American textile manufacturers also sent a letter to U.S. Trade Representative Ron Kirk and Secretary of State Hillary Rodham Clinton warning against legislation broader than the current bill, saying that it would result in significant job losses in the U.S. textile industry when the United States is already coping with unemployment rates of nearly 10 percent.
David Trumbull, vice president for international trade at the Boston-based National Textile Association, also said that too often it is the textile industry that has borne the brunt of U.S. trade concessions.
But Pakistani textile factory owners say substantial trade relief is essential at a time when their industry is facing all sorts of challenges.

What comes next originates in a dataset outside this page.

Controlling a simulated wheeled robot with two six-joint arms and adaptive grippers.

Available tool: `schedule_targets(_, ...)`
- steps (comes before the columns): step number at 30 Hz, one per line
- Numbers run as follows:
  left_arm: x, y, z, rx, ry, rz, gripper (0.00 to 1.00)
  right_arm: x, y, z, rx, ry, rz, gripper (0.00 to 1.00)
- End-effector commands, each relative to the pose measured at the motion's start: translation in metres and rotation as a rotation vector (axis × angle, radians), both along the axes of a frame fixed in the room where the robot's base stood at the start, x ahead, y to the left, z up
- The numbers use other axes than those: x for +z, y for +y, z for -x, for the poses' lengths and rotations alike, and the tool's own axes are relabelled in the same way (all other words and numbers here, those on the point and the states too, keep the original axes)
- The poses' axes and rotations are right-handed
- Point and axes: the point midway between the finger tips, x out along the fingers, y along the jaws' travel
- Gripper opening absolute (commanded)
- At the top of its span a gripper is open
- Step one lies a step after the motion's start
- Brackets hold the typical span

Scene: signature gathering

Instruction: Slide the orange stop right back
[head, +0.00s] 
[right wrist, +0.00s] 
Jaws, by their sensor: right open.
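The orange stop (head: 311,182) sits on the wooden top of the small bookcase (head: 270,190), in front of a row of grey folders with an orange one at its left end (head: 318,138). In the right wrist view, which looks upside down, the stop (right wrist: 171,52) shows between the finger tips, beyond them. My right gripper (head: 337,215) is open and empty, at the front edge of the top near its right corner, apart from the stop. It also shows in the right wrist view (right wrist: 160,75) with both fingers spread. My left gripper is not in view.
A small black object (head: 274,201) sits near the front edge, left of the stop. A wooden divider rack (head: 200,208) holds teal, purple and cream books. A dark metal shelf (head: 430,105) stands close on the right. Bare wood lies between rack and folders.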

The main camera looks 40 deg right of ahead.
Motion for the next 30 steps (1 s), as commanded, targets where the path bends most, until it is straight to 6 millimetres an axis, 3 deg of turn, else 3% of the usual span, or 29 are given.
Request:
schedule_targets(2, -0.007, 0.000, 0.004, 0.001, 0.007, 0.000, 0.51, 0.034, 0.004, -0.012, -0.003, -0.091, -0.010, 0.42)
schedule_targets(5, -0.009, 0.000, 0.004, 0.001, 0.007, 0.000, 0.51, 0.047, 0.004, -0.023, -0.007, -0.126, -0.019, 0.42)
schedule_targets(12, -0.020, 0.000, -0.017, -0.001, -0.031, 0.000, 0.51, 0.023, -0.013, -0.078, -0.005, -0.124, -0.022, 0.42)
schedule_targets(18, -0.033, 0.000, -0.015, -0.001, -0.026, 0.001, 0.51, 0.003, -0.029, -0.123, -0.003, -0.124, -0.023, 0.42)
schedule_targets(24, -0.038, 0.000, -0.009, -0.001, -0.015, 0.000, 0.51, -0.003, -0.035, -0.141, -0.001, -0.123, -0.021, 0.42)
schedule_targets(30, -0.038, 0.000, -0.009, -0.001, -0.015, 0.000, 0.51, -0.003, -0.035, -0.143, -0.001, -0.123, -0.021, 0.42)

Because of security concerns, prospective foreign buyers are reluctant to visit Pakistan. High cotton and polyester prices and general inflation have increased production costs significantly.
More crippling, though, are electricity and gas shortages. Some factory owners use more costly generators and wood furnaces to compensate, but many just choose to leave power looms idle and let workers go.
"The Christmas and New Year orders are coming now, and this is the time to ship them," said Waheed Khaliq Raamay, owner of a weaving factory in Faisalabad. "Because of the gas shortage, we are losing customers - and we are losing our faith as well."
Brulliard is a special correspondent.